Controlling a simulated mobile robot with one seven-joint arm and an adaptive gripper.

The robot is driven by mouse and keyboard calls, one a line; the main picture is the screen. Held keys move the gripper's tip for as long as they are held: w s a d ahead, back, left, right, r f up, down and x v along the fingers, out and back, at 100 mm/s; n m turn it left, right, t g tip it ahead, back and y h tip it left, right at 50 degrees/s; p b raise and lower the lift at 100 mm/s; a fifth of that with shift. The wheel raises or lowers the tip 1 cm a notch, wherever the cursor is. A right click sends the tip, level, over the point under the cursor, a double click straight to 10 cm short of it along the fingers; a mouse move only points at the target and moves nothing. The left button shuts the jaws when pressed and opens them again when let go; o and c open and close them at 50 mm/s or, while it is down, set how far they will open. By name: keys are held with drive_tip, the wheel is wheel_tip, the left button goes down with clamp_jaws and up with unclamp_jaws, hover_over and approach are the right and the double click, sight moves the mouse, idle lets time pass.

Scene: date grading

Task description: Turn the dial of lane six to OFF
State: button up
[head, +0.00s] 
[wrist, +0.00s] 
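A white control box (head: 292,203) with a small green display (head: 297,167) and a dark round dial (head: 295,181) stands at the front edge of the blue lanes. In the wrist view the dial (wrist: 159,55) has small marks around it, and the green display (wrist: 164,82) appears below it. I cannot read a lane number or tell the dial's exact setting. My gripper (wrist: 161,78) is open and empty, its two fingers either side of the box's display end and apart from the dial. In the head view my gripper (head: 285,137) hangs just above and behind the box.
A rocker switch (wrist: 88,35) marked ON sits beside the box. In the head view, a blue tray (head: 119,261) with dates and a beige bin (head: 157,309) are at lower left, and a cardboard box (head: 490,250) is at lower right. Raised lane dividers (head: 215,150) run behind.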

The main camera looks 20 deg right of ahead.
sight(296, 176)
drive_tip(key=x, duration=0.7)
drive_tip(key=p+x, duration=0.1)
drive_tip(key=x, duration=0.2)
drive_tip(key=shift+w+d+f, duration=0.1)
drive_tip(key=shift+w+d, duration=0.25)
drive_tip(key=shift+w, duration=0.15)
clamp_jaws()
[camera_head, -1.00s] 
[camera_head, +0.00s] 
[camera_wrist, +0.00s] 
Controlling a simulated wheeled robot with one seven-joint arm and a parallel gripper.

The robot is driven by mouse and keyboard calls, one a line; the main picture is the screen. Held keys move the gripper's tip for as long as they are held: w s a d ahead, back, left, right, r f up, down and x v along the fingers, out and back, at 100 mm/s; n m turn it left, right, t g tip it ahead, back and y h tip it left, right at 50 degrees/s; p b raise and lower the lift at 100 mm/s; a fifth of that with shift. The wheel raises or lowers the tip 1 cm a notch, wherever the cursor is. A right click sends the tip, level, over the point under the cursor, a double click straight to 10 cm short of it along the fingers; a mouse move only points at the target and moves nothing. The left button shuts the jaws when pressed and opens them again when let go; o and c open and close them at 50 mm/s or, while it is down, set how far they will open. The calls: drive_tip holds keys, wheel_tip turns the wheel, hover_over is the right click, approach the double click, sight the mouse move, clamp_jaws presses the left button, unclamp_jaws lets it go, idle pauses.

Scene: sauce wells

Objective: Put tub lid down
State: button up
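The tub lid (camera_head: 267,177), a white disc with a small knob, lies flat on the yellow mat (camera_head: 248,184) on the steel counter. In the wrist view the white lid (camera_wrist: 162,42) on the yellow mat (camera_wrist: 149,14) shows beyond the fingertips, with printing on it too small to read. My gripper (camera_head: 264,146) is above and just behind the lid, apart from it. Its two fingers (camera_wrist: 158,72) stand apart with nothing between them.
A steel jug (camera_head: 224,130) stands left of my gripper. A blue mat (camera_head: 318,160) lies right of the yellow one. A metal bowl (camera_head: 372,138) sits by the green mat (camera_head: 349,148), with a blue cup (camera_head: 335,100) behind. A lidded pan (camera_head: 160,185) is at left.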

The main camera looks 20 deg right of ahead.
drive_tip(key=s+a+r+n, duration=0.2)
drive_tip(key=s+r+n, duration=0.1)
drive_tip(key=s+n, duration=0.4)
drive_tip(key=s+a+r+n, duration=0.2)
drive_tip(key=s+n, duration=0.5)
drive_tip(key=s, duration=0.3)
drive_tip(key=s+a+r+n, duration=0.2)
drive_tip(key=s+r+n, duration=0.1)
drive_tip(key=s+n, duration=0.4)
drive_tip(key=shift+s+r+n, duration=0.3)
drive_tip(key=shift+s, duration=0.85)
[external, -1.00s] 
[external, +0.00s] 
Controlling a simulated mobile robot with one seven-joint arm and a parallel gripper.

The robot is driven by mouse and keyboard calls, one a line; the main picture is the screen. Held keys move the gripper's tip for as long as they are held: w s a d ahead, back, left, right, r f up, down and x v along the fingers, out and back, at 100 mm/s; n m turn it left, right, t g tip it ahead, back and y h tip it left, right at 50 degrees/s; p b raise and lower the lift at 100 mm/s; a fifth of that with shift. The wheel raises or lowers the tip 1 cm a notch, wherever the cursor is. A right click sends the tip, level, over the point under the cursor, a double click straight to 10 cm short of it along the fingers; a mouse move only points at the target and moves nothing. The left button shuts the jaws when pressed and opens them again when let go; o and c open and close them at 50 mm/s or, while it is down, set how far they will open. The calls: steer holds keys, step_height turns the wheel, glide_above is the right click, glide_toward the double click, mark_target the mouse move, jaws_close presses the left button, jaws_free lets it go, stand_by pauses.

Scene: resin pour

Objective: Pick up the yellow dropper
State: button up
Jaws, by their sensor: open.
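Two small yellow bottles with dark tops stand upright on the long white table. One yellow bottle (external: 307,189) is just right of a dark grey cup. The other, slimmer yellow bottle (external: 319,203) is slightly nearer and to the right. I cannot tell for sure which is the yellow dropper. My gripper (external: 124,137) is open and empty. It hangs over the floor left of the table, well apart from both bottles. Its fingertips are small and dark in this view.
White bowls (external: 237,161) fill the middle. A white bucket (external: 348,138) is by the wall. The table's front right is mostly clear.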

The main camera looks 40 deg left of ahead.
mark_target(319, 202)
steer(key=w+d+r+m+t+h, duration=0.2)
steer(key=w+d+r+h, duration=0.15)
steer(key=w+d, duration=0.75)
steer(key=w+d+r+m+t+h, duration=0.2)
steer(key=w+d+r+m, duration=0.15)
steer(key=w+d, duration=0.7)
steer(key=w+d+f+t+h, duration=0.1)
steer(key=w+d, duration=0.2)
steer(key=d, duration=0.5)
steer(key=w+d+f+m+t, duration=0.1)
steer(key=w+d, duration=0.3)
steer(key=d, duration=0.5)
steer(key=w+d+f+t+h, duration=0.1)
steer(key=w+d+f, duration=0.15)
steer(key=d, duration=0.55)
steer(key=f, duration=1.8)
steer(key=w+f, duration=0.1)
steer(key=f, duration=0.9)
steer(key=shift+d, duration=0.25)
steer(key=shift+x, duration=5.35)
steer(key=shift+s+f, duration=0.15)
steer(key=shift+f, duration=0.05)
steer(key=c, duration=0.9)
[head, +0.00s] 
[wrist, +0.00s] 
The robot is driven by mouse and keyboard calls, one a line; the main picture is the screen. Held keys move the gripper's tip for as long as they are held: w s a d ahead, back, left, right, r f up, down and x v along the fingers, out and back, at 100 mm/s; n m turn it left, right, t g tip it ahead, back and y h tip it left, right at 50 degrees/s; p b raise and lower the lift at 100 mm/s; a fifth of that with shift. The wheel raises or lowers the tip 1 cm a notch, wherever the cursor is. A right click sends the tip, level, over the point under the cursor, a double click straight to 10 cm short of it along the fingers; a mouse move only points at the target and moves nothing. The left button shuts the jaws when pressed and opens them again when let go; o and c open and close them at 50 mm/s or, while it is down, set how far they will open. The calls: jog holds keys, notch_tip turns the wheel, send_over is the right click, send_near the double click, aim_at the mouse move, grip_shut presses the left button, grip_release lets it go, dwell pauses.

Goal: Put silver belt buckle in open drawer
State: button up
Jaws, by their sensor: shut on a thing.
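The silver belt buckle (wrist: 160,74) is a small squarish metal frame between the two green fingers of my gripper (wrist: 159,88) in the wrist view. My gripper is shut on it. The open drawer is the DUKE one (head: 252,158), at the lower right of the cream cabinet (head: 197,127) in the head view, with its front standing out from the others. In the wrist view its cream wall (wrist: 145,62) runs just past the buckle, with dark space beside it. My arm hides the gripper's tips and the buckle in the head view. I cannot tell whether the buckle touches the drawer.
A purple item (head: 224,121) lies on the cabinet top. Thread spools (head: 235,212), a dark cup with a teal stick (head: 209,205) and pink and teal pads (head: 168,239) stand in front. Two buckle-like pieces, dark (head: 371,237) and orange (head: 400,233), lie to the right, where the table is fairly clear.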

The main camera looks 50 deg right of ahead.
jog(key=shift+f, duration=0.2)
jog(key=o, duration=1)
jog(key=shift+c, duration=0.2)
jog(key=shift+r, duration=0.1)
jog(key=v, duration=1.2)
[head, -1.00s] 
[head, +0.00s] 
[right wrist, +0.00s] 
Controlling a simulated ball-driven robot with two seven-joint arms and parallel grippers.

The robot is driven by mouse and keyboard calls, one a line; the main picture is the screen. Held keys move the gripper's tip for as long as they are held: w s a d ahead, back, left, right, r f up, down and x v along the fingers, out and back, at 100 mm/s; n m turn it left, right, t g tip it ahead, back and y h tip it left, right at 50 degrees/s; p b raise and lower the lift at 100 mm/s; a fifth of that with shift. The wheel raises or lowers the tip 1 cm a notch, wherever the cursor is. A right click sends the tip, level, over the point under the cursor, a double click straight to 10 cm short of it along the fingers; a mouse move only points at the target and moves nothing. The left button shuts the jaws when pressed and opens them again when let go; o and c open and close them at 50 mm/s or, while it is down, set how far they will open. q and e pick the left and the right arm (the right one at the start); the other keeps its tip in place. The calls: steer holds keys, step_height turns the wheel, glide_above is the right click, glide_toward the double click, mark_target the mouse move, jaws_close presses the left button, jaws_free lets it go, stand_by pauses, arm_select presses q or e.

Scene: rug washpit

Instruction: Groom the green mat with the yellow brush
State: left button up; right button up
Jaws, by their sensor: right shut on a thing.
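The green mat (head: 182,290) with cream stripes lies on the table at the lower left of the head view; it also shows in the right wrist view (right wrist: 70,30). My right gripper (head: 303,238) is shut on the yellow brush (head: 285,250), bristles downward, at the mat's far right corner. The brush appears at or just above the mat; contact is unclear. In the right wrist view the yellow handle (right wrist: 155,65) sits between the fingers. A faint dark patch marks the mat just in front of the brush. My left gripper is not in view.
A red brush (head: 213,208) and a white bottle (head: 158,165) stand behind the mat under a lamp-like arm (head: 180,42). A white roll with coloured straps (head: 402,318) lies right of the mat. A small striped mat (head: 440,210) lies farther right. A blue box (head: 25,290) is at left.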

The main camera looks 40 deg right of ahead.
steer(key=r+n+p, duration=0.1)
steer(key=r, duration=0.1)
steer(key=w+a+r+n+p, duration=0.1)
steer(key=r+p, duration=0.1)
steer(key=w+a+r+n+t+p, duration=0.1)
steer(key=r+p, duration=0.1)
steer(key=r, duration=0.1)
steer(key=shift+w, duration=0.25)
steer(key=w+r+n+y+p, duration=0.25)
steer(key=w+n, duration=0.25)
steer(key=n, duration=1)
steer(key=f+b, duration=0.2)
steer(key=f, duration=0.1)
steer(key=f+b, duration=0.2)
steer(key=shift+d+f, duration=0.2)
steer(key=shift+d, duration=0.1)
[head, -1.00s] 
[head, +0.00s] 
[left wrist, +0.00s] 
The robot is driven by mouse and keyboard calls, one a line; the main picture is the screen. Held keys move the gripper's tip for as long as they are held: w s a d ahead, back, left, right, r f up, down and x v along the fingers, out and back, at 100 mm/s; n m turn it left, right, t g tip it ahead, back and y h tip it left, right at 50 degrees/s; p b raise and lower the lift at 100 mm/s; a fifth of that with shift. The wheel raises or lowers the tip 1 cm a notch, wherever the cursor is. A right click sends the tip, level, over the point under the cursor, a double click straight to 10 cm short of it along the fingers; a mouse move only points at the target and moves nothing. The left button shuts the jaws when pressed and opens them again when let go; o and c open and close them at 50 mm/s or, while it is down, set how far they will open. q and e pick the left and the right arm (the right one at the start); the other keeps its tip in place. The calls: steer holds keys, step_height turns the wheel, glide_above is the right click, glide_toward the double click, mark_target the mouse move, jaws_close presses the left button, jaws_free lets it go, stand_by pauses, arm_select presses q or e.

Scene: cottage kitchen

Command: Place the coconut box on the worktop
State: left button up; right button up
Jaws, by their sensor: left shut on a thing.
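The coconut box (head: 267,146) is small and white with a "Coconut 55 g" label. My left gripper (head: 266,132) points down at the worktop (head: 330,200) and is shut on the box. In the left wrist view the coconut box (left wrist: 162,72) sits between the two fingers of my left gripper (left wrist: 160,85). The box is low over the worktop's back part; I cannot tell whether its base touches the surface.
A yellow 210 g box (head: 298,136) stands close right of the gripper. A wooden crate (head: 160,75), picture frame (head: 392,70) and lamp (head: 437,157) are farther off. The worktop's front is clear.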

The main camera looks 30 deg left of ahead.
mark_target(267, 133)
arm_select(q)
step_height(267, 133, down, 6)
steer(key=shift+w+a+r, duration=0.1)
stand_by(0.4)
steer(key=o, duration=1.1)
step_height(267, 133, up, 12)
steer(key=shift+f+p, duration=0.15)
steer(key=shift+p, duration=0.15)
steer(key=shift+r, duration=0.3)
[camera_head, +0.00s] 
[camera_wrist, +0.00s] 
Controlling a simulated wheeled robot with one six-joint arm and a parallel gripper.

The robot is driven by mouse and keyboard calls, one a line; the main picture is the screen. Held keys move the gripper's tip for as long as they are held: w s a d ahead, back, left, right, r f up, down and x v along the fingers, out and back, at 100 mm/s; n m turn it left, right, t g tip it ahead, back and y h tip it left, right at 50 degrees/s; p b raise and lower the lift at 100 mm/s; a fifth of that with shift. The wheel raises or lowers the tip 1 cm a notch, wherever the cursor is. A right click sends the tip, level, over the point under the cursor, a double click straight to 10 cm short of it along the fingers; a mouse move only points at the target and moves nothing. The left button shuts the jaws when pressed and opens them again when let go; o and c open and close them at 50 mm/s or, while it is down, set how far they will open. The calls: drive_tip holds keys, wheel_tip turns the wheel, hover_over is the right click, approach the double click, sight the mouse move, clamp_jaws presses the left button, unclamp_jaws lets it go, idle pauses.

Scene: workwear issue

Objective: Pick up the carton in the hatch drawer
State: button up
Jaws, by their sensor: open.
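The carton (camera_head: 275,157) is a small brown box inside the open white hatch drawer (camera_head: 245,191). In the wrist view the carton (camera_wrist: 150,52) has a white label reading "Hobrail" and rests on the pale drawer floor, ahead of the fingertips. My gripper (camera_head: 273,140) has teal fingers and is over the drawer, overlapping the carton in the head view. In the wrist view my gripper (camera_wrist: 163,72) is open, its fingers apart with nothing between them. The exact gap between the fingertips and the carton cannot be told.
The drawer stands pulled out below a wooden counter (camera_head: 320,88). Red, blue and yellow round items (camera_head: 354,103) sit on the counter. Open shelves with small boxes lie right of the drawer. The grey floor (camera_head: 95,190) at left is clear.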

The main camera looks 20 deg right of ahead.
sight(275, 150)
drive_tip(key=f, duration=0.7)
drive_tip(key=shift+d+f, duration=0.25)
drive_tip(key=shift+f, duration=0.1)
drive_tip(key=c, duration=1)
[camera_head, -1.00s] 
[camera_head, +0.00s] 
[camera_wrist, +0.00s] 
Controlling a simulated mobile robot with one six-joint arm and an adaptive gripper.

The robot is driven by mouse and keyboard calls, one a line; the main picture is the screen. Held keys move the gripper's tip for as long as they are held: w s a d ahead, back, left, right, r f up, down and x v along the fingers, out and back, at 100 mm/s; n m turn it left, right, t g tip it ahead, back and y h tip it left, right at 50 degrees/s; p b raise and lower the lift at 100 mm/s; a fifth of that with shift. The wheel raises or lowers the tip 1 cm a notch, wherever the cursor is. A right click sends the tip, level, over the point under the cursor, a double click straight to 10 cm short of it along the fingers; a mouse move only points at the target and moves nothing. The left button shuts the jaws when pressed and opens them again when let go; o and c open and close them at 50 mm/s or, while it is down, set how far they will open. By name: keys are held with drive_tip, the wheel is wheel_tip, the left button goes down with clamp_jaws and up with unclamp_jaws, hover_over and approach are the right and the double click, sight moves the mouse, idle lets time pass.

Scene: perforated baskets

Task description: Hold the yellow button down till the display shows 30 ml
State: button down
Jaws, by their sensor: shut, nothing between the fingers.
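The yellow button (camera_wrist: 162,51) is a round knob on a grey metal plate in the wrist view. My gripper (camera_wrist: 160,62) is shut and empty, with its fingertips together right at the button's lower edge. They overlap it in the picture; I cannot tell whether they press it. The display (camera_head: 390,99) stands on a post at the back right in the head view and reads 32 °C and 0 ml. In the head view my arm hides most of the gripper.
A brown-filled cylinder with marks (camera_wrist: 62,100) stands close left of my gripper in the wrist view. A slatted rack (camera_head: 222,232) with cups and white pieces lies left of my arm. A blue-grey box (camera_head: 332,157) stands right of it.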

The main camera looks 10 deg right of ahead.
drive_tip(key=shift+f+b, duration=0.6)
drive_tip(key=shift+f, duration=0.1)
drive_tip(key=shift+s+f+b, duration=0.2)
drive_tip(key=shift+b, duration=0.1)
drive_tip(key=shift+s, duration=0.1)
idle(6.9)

◆ ◆ ◆

:: TASK INSTRUCTIONS ::
Gather up every line from the listing above in which the word "simulated" occurs.

:: FULL RESPONSE ::
Controlling a simulated mobile robot with one seven-joint arm and an adaptive gripper.
Controlling a simulated wheeled robot with one seven-joint arm and a parallel gripper.
Controlling a simulated mobile robot with one seven-joint arm and a parallel gripper.
Controlling a simulated ball-driven robot with two seven-joint arms and parallel grippers.
Controlling a simulated wheeled robot with one six-joint arm and a parallel gripper.
Controlling a simulated mobile robot with one six-joint arm and an adaptive gripper.

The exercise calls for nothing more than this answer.